Philipp Schramm, es geht um eine sachliche und ausgewogene Diskussion! Darüber seine Meinung zu äußern ist kein Debakel. Gut, dass er den Stein angestupst hat. Nur sollte die Berichterstattung nicht einseitig werden, indem man etwas unter den Tisch fallen lässt!
Ein Stadtrat schreibt an die MZ.
Diese bietet ein Interview an.
Das lehnt der Stadtrat wegen Zweifeln an der Berufsehre/ Arbeitsqualität der Redakteure ab.
Und dann erwartet er, dass die gleichen Redakteure ihm den Gefallen tun und seinen Brief dennoch abdrucken?
Hab ich was verpasst oder sehe ich da einen logischen und zu verstehenden Zusammenhang?
Die MZ stellt eine offene ehrliche und auch wichtige Diskussion als Posse der Räte dar und dies ist die eigentliche Unverschämtheit. Jedes Ratsmitglied darf, bzw. muss eigentlich auch, seine Meinung offen und ehrlich äußern können, ohne sich von einer schmierigen Boulevardpresse vorführen zu lassen. Nicht ein einziger im Stadtrat wollte eine würdige Ehrung verweigern. Es geisterten mehr als nur 2 bis 3 Ehrungsvarianten in den Gremien umher, da muss es doch wohl erlaubt sein, die Themen abzuwägen. Es kann auch nicht sein, dass nun ad hoc mehrere Umbennungen, Umschreibungen oder sonstige maßnahmen ergriffen werden, ohne deren Folgen und Wahrnehmungen zu erörtern.
Hätte jemand zum Beispiel das Krematorium auf einem Friedhof zur Umbenennung vorgeschlagen, wäre dann die MZ auch so ins Gericht gegangen? Dann heißt es gleich unwürdig und unverschämt, der Bürger ist entsetzt. Aber im Kern trifft es auch Schulen, Straßen und Plätze, es muss diskutiert und entschieden werden. Auch das Vorschlagsrecht der FDP innerhalb der CDU Fraktion ist gewhrt geblieben.
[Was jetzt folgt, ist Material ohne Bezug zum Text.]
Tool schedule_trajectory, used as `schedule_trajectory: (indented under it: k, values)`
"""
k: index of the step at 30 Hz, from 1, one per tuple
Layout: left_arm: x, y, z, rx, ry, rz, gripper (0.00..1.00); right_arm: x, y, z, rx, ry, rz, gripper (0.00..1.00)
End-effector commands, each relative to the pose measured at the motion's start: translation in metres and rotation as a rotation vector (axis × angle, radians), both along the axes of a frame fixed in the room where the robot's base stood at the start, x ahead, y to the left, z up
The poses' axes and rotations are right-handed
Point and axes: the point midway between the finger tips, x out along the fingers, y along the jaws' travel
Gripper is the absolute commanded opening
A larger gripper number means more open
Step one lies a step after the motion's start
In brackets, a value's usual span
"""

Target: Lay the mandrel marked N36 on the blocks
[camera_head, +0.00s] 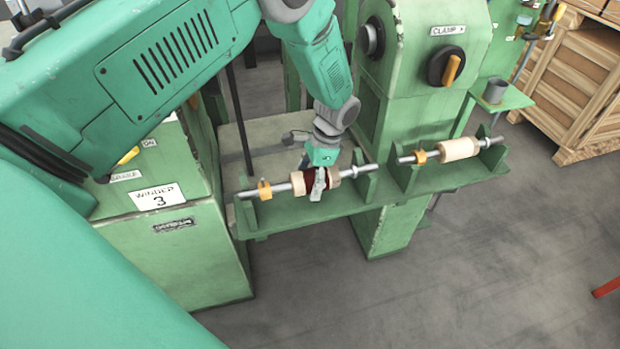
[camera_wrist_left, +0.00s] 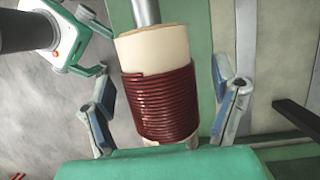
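A mandrel (camera_head: 298,185) with a dark red wire coil on a cream core spans the left pair of upright green blocks (camera_head: 367,187). Its coil (camera_wrist_left: 164,103) fills the middle of the left wrist view. My left gripper (camera_head: 318,184) is down at this coil. In the left wrist view its fingers (camera_wrist_left: 163,108) stand open on either side of the coil, with gaps. A second mandrel (camera_head: 458,150) with a bare cream core lies on the right blocks. No N36 marking is legible on either. My right gripper (camera_wrist_left: 94,43) appears open at upper left in the wrist view.
A green machine labelled WINDER 3 (camera_head: 160,196) stands at left. A column labelled CLAMP (camera_head: 448,31) rises behind the blocks. A grey cup (camera_head: 495,91) stands on a small shelf, and wooden crates (camera_head: 577,85) are at right. The front floor is clear.

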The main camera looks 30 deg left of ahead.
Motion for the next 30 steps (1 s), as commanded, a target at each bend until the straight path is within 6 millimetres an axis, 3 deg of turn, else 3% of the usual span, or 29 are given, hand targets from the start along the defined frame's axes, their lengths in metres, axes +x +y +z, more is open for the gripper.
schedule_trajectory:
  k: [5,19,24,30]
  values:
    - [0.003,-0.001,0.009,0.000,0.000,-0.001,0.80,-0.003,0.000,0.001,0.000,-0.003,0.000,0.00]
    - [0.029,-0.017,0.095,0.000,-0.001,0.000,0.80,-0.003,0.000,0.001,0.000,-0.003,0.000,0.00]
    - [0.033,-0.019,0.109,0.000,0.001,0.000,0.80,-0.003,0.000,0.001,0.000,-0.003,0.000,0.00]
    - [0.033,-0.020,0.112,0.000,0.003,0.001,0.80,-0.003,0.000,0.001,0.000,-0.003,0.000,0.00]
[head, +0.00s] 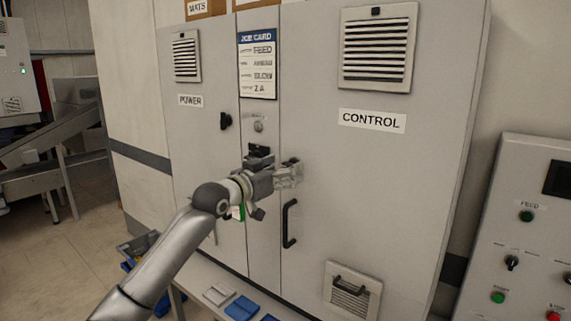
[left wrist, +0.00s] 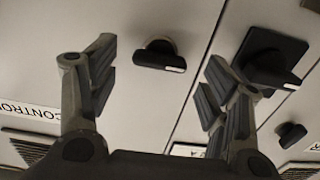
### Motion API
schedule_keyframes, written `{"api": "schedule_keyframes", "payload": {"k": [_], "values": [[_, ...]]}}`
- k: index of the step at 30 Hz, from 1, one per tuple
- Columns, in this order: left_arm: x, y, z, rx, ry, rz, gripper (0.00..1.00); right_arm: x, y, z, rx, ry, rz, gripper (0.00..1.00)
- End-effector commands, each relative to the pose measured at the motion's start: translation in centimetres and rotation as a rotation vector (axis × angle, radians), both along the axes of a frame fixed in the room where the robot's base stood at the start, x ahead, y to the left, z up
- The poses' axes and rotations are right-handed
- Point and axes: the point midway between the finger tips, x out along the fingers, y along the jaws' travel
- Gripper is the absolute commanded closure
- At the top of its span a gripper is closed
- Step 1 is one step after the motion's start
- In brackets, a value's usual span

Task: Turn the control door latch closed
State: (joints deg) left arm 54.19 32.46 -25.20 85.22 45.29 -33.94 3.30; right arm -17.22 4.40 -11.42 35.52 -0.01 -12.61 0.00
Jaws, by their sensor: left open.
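The control door (head: 380,180) is the wide grey right-hand door of the cabinet, labelled CONTROL, and looks shut. Its latch (left wrist: 160,56) is a black knob with a white mark on its right end in the left wrist view. There it lies between the fingertips of my open left gripper (left wrist: 158,75), with a gap on both sides, and neither finger visibly touches it. In the head view my left gripper (head: 288,174) is in front of the door's left edge and mostly hides the latch. My right gripper is not in view.
A black rotary switch (left wrist: 270,60) on the centre strip is close beside my right-hand finger in the wrist view. A black door handle (head: 289,223) is below the gripper. The power door latch (head: 225,121) is to the left. A button panel (head: 520,220) stands at right.

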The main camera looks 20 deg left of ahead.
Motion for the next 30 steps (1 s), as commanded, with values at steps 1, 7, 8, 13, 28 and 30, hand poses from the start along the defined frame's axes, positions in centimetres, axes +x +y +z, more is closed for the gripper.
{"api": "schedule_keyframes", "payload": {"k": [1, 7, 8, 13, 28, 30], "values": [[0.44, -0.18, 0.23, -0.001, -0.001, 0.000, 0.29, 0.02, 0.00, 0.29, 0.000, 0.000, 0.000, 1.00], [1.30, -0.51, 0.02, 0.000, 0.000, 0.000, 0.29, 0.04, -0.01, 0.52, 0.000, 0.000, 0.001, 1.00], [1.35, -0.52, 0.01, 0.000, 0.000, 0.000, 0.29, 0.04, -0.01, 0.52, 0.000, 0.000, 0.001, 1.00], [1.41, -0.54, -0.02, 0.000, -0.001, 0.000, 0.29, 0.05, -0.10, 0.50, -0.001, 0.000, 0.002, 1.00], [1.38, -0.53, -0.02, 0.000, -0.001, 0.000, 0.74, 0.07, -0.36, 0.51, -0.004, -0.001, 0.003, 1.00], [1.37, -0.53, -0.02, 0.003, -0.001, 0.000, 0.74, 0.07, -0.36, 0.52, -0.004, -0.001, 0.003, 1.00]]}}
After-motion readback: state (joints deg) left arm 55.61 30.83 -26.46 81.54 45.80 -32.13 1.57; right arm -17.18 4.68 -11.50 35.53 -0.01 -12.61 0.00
Es ist ja richtig, das es diskutiert werden soll und auch muss, aber das was der Herr Fegl gemacht hat, ist unter aller Kanone.
Sein Brief an die MZ ist eigentlich auch ein schlechter Witz. Erst lehnt er ein Interview ab und regt sich dann mittels Brief, die für ihn einseitige Berichterstattung seitens der MZ auf. Das soll einer verstehen. Was will dieser Mensch eigentlich? Das scheint ihn selbst nicht mal klar zu sein.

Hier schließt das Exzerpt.